▸ Written instruction
Starting at the line containing "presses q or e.", copy each line exactly, ending with the line containing "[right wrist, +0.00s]". Leave out everything else.

▸ Given information
:::::

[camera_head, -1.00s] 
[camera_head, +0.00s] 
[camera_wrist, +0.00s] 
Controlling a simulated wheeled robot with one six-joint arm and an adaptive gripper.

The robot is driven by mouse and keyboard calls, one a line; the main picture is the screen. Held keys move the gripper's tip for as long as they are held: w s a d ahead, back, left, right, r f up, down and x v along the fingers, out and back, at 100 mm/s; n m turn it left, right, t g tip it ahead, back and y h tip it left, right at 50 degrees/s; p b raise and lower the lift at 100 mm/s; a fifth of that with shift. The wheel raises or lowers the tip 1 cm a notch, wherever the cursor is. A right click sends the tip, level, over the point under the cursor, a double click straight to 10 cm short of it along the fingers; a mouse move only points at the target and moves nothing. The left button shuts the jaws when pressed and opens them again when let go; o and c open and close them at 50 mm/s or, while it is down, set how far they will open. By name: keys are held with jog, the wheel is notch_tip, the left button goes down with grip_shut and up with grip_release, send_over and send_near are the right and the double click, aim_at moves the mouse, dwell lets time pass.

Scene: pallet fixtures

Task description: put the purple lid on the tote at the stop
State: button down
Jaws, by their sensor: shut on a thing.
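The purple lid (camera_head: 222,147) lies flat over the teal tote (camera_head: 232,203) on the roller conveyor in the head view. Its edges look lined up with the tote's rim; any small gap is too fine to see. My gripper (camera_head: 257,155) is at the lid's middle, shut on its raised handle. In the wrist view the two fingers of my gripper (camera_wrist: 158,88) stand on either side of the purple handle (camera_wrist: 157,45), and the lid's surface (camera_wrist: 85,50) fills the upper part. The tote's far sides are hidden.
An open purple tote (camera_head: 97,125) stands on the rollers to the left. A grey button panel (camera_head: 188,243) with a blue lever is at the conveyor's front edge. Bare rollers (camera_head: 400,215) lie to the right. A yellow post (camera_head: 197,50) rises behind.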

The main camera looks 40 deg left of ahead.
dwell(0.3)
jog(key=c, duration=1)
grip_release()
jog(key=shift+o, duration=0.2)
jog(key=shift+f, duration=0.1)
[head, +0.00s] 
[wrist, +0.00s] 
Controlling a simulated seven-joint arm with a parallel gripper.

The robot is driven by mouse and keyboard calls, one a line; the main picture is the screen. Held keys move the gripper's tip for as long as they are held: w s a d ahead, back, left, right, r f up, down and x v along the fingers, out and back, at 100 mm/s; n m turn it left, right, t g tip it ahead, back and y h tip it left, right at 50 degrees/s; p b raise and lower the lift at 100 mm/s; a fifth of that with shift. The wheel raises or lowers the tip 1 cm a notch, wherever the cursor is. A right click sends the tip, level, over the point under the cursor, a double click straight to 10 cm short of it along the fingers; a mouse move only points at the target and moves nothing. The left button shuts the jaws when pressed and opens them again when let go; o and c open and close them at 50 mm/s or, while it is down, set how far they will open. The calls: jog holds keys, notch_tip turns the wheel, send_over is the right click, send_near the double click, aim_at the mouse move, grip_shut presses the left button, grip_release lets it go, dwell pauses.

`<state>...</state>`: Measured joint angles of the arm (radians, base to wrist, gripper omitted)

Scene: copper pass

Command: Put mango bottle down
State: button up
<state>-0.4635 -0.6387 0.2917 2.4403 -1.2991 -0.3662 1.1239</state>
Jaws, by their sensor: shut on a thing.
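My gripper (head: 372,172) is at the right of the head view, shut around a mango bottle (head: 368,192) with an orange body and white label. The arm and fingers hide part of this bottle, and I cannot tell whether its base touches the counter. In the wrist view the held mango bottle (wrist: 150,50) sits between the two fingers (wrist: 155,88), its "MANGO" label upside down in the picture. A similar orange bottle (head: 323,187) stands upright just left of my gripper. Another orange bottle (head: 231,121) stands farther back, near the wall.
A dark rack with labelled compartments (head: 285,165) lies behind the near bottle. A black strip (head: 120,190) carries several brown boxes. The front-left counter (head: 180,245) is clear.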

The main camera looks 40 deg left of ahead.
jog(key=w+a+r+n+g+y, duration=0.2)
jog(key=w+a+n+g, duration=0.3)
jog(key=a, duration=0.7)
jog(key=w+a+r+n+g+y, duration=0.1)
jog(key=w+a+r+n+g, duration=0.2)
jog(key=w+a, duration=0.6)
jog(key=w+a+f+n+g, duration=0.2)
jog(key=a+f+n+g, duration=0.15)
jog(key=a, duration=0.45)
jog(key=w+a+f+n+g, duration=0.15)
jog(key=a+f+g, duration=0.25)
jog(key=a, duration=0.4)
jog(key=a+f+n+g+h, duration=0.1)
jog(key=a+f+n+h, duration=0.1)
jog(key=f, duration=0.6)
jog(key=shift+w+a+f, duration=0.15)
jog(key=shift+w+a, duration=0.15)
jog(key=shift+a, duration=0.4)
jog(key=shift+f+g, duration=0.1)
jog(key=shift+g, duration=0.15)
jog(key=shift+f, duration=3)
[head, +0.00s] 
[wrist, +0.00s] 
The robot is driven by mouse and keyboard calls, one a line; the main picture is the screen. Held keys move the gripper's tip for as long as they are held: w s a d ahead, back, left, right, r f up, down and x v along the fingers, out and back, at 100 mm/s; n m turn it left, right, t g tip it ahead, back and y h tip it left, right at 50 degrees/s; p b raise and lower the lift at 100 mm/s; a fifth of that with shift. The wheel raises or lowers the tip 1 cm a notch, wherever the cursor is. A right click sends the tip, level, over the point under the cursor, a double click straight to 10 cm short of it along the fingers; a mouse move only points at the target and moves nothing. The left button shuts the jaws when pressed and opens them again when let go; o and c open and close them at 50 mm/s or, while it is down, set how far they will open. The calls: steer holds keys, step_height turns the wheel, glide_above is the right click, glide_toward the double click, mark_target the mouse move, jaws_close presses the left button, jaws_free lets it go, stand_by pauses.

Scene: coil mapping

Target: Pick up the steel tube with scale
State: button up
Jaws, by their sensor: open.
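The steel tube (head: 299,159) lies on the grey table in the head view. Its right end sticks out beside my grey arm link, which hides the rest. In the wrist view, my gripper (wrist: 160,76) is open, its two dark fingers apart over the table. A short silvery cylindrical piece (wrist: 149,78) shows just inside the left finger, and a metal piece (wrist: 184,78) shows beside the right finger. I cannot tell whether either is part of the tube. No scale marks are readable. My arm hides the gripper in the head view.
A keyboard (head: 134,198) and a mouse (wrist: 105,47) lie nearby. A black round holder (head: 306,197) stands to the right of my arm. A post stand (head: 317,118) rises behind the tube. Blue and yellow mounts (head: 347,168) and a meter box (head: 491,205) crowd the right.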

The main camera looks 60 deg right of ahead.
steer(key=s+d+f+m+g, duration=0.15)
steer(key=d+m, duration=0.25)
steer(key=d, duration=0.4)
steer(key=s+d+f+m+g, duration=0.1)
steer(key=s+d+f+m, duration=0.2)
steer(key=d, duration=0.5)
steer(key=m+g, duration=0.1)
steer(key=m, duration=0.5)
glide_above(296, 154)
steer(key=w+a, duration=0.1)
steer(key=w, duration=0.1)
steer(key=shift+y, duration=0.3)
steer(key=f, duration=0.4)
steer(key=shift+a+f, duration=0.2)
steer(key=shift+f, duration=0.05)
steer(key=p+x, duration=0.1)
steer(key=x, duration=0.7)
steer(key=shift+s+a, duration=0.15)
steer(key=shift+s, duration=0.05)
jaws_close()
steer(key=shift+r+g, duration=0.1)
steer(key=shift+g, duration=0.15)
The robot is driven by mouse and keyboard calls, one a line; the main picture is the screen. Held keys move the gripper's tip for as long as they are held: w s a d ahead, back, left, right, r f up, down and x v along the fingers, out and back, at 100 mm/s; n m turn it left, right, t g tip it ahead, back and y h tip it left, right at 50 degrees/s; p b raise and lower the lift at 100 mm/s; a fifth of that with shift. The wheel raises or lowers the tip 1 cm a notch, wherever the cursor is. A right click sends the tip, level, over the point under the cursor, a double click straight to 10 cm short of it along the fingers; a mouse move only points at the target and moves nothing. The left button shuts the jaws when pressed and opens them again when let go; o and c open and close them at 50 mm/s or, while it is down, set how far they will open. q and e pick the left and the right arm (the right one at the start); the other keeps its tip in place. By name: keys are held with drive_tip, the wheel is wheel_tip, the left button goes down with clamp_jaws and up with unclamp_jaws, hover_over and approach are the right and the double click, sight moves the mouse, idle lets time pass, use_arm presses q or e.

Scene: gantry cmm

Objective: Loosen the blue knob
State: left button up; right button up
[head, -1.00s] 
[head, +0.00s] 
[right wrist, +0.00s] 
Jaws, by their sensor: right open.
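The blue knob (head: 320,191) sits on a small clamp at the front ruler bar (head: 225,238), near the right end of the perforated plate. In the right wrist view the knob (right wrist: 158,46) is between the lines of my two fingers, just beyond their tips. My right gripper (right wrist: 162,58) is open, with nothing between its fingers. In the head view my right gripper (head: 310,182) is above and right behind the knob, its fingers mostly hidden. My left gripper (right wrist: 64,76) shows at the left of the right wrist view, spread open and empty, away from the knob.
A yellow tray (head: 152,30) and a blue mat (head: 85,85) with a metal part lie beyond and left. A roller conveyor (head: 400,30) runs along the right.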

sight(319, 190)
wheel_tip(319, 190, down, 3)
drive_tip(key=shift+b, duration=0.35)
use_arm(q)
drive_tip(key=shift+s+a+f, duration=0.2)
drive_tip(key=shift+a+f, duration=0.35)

:::::

▸ The completed task
The robot is driven by mouse and keyboard calls, one a line; the main picture is the screen. Held keys move the gripper's tip for as long as they are held: w s a d ahead, back, left, right, r f up, down and x v along the fingers, out and back, at 100 mm/s; n m turn it left, right, t g tip it ahead, back and y h tip it left, right at 50 degrees/s; p b raise and lower the lift at 100 mm/s; a fifth of that with shift. The wheel raises or lowers the tip 1 cm a notch, wherever the cursor is. A right click sends the tip, level, over the point under the cursor, a double click straight to 10 cm short of it along the fingers; a mouse move only points at the target and moves nothing. The left button shuts the jaws when pressed and opens them again when let go; o and c open and close them at 50 mm/s or, while it is down, set how far they will open. q and e pick the left and the right arm (the right one at the start); the other keeps its tip in place. By name: keys are held with drive_tip, the wheel is wheel_tip, the left button goes down with clamp_jaws and up with unclamp_jaws, hover_over and approach are the right and the double click, sight moves the mouse, idle lets time pass, use_arm presses q or e.

Scene: gantry cmm

Objective: Loosen the blue knob
State: left button up; right button up
[head, -1.00s] 
[head, +0.00s] 
[right wrist, +0.00s] 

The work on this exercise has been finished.